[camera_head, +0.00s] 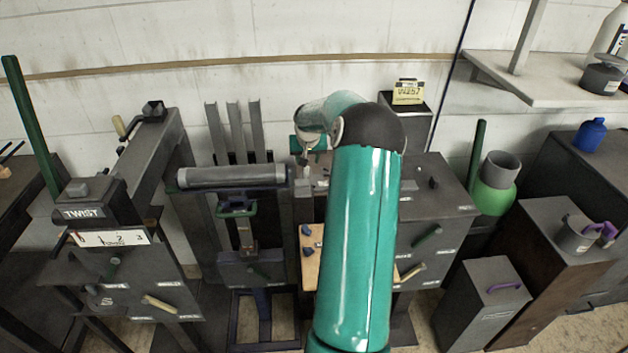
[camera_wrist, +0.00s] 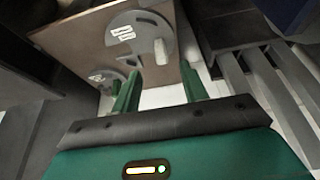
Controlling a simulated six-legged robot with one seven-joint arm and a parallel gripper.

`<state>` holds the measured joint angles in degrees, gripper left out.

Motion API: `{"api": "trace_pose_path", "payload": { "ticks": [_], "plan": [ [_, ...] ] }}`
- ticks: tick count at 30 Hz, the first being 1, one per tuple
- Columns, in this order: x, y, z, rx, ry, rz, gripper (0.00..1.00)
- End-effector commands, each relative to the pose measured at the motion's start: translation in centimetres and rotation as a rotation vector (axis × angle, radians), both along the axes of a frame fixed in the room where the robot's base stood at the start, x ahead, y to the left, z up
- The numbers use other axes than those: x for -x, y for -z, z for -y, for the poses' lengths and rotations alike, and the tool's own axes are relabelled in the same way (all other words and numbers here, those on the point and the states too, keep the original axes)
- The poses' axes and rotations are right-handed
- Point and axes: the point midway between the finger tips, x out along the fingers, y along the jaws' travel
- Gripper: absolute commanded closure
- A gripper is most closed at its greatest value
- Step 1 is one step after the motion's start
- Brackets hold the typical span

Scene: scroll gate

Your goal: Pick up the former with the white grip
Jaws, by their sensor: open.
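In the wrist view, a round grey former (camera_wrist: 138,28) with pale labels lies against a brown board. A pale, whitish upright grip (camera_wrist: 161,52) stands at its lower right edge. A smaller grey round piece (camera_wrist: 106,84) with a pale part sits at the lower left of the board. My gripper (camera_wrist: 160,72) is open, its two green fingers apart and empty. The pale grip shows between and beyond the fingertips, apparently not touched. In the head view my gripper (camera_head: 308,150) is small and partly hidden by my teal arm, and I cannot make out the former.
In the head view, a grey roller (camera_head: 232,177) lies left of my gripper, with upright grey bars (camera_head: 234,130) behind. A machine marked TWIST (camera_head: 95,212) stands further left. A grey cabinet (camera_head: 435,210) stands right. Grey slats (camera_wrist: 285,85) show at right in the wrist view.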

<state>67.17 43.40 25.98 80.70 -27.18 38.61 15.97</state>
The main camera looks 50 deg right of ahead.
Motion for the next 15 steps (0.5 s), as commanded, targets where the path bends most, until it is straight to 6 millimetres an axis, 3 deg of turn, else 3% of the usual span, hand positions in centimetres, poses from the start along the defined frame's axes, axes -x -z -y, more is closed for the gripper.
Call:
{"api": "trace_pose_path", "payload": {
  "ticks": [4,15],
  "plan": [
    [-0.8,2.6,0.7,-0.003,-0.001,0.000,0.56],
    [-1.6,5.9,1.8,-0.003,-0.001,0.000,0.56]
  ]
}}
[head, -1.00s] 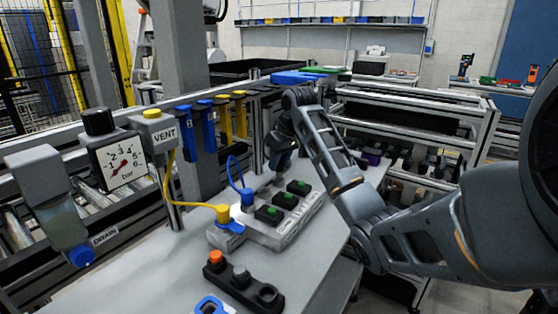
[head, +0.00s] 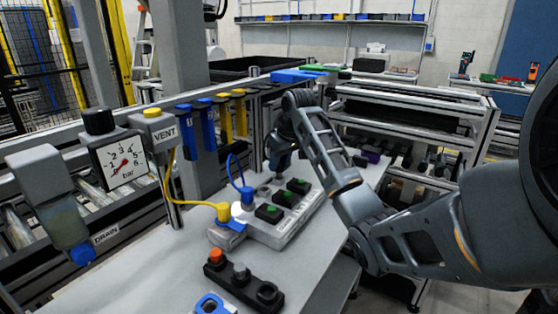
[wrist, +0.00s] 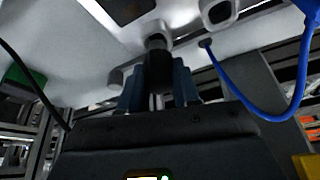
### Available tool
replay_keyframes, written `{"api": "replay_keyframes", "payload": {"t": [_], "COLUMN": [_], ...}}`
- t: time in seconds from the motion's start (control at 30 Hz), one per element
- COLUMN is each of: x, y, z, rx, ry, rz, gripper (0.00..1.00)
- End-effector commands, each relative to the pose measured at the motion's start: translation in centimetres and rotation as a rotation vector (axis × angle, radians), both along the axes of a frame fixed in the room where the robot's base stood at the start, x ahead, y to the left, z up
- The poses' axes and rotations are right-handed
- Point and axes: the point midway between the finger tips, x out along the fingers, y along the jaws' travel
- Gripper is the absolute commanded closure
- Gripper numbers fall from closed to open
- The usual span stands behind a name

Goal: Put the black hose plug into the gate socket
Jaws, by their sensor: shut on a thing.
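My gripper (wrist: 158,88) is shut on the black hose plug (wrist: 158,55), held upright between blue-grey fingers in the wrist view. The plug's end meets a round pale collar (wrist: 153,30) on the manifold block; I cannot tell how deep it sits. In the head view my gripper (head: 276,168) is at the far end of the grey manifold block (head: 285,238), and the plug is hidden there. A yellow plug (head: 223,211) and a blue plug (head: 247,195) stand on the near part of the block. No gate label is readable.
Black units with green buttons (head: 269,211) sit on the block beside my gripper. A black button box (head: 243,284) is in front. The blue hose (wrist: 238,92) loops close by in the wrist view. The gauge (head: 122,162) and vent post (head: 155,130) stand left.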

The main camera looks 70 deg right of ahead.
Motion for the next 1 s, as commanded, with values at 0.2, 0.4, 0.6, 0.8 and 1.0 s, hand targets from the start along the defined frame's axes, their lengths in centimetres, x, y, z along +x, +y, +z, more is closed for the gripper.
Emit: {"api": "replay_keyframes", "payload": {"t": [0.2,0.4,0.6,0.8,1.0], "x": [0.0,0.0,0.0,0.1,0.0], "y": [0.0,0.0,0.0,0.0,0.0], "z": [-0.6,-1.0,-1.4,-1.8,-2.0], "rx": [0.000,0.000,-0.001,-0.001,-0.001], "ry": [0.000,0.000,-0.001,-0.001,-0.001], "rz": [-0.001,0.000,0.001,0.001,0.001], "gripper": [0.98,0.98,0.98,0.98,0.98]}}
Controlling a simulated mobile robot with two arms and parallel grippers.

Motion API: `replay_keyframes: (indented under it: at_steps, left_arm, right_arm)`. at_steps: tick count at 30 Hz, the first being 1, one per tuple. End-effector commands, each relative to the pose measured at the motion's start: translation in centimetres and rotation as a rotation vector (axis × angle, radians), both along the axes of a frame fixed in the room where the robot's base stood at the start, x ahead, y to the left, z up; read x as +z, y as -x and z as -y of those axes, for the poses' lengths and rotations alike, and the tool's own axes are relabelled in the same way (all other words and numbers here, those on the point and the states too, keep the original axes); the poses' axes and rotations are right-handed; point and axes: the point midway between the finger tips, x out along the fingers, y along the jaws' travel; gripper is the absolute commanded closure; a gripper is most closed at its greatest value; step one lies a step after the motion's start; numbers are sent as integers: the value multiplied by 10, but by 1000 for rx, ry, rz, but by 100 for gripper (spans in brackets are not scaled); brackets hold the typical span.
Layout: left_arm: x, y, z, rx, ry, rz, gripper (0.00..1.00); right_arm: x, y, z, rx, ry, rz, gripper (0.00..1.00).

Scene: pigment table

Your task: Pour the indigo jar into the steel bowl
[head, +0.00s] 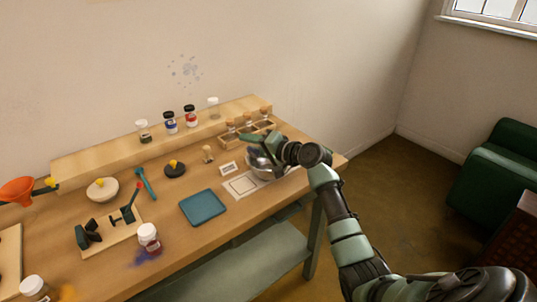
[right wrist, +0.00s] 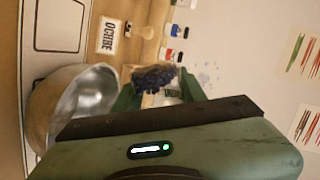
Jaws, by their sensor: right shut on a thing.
---+---
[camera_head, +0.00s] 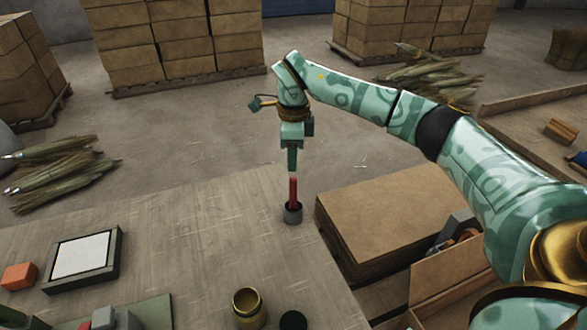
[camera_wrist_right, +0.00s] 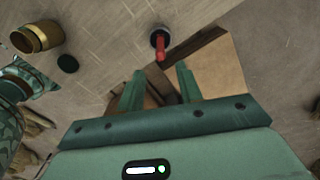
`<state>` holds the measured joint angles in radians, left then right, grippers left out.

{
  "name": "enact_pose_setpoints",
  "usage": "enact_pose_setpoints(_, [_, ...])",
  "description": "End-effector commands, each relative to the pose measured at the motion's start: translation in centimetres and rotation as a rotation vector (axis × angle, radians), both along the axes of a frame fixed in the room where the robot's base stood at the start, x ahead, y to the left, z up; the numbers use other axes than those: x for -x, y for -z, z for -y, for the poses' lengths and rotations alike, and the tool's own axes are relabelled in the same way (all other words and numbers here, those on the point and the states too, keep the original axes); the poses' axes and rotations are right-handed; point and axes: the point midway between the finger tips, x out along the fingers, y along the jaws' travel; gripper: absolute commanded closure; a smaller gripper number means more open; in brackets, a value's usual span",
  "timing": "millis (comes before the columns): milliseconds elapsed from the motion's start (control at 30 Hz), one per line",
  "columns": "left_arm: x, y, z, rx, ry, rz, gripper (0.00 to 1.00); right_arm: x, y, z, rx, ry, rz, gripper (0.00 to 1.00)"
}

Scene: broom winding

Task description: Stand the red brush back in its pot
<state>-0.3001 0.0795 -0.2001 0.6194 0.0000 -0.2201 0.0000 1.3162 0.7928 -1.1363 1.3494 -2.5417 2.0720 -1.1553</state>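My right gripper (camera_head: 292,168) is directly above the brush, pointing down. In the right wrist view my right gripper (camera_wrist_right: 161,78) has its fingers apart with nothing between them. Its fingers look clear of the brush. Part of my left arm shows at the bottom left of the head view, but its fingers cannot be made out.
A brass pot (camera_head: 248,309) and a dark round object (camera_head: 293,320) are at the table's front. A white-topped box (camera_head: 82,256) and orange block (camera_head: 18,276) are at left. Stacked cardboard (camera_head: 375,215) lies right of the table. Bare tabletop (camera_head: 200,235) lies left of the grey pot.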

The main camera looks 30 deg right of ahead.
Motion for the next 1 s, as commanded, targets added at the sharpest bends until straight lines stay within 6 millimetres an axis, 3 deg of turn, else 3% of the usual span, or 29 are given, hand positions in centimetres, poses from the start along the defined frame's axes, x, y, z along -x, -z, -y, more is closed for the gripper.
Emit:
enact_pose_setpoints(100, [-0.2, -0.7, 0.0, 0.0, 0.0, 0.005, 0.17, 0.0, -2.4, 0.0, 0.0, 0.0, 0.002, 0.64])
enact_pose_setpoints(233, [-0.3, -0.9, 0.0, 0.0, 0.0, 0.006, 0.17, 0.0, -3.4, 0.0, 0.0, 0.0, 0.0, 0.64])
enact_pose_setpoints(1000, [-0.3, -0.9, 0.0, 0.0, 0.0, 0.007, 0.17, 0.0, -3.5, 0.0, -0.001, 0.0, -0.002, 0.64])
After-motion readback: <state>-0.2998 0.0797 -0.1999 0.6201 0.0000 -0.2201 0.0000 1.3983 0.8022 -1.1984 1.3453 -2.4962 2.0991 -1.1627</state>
---+---
Your task
Exact duplication is required for the lines above, from the line that contains "Your goal: Pick" to the line that contains "<state>67.17 43.40 25.98", inclusive; omit all others.

Exercise solution
Your goal: Pick up the former with the white grip
Jaws, by their sensor: open.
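In the wrist view, a round grey former (camera_wrist: 138,28) with pale labels lies against a brown board. A pale, whitish upright grip (camera_wrist: 161,52) stands at its lower right edge. A smaller grey round piece (camera_wrist: 106,84) with a pale part sits at the lower left of the board. My gripper (camera_wrist: 160,72) is open, its two green fingers apart and empty. The pale grip shows between and beyond the fingertips, apparently not touched. In the head view my gripper (camera_head: 308,150) is small and partly hidden by my teal arm, and I cannot make out the former.
In the head view, a grey roller (camera_head: 232,177) lies left of my gripper, with upright grey bars (camera_head: 234,130) behind. A machine marked TWIST (camera_head: 95,212) stands further left. A grey cabinet (camera_head: 435,210) stands right. Grey slats (camera_wrist: 285,85) show at right in the wrist view.

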<state>67.17 43.40 25.98 80.70 -27.18 38.61 15.97</state>

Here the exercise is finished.